An undated illustration of a proposed Chargers stadium in downtown San Diego. Photo courtesy of MANICA Architecture.

I spent most of 2015 trying to keep the Chargers in San Diego. The Citizens’ Stadium Advisory Group gave Mayor Kevin Faulconer a framework for a new stadium in Mission Valley that would not raise taxes. The mayor and Supervisor Ron Roberts built a fair and workable plan from that framework.

At the time, Dean Spanos was pursuing Los Angeles. Meanwhile, his stadium point man, Mark Fabiani, was trying to sabotage stadium progress in San Diego to convince the National Football League and team owners that San Diego could not put together a stadium plan.

Spanos and Fabiani scoffed at the plan the mayor and Supervisor Roberts put together. In January, they went to the NFL owners meeting in Houston confident they would return as the Los Angeles Chargers. They lost. Badly. The owners voted 30-2 to move the St. Louis Rams back to Los Angeles.

Tony Manolatos

Back in San Diego, Spanos and Fabiani told the mayor and Supervisor Roberts they would move forward with their Mission Valley stadium plan if they added $200 million to the $350 on the table. The mayor and Supervisor Roberts did not blink. They noted $350 million ($200 million would have come from bonding against the millions the city spends subsidizing Qualcomm Stadium each year; $150 million would have come from the county) would be the largest public subsidy for a NFL stadium in California history.

Spanos and Fabiani responded by saying they were shifting their attention to a downtown stadium and partnering with Attorney Cory Briggs, the author of Measure D and a longtime City Hall nemesis. They soon realized D was a legally flawed mess. With pressure mounting and time running out to qualify a measure for the November ballot, Spanos and Fabiani slapped together their own half-baked downtown stadium initiative, Measure C.

Follow The Money

Comic-Con opposes C and D and so does the San Diego Union-Tribune. I should not have to say any more to earn your votes, but if you are still not convinced, please follow the money. The Chargers have spent more than $7 million on C. Briggs and a wealthy downtown developer who owns land next to the convention center annex D proposes pumped $1.4 million into their measure.

Compare that to the No on C coalition, which raised less than $100,000. The coalition is broad and diverse and includes Irwin Jacobs, Rob Quigley, Julie Meier Wright, the San Diego County Taxpayers Association, tourism leaders, April Boling, Gil Cabrera, Steve Cushman, Phil Blair, Lani Lutar, Councilmembers Chris Cate, David Alvarez and Scott Sherman, and Councilmember-Elect Chris Ward.

There is no formal opposition to D because no one gave it much of a chance, but polls show it actually has a better shot at reaching a simple majority than C because so many San Diegans know little to nothing about it.

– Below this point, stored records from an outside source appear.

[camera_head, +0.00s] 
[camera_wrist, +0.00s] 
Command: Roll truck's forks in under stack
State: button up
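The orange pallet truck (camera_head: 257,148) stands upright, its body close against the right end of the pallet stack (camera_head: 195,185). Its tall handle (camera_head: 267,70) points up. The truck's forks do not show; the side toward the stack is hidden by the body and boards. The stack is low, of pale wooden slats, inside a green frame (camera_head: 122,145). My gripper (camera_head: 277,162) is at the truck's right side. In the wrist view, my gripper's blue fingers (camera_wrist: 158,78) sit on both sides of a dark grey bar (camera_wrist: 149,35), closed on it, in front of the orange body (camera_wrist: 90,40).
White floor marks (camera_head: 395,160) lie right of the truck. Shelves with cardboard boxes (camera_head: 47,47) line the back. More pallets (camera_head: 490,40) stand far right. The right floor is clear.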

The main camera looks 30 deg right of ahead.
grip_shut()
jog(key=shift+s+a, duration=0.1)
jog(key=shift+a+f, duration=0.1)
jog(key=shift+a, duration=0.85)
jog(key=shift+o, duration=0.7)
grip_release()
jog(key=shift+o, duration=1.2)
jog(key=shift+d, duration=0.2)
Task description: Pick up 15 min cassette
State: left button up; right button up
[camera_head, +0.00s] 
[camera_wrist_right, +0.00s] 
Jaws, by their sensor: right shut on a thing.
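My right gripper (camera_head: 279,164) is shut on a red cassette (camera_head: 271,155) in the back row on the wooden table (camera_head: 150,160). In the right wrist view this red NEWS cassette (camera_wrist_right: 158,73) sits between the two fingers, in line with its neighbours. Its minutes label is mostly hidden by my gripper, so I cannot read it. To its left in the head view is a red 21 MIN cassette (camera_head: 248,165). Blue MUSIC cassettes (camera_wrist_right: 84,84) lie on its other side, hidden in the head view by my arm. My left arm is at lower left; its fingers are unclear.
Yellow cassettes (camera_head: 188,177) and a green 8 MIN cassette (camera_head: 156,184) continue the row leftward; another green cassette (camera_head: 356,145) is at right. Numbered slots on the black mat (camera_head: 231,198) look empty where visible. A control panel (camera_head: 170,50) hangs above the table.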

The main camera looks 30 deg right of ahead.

The taxpayers association issued policy papers opposing C and D over the summer and recently launched ads against both tax measures.

Much of the $7 million the Chargers spent was on qualifying Measure C for the ballot, not on the actual Yes on C campaign. That has led some people close to this issue to believe the Chargers set C up to fail. They did run a terrible campaign and the theory says the team has planned all along to take a loss to the league and use it as leverage to extract more money for a new stadium in San Diego, or a better deal in Los Angeles.

Others believe the poor campaign Spanos & Company ran is just the latest in a long line of bad stadium decisions.

Dishonest with San Diego

What I know is Spanos and Fabiani have been dishonest with San Diego and their fans for a while, and they attack people who disagree with them. They also have tried to make this campaign about loyalty instead of public policy. I cannot stress this enough: Measure C is not a test about your love for the Chargers. It is about public policy, and this measure is bad public policy.

It is a bad deal for San Diego. It would raise taxes by more than $1 billion to build a rent-free stadium for Dean Spanos and his $2 billion corporation, and not one penny would pay for road repairs or neighborhood services. Any promises made by Dean Spanos are not legally binding. Only the ballot measure is legally binding and Measure C does not contain any taxpayer protections or safeguards from the team.

For months, Spanos and his surrogates worked to recruit new surrogates by assuring them C was not going to pass. It needs two-thirds support from voters, an impossible threshold. However, they said, getting as close to 50 percent as possible is personally important to Dean and would motivate him to return to the negotiating table.

The No on C coalition saw through this. We pointed out the only chance Spanos has to succeed on Election Day is to achieve a simple majority — not a two-thirds majority — and then take his chances in court, hoping a related state Supreme Court case breaks his way. Last week we found out we were right. The Chargers have filed a brief with the Supreme Court arguing for a 50 percent voter threshold.

Vote and Spread The Word

What does all this mean to you? It means in order to save San Diego from wealthy special interests you need to vote no on C and D and encourage your friends and family to do the same.

Together, we can defeat C and D.

Tony Manolatos is spokesman for No on C. He held the same role with Mayor Kevin Faulconer’s Citizens’ Stadium Advisory Group. This piece was edited from a longer email.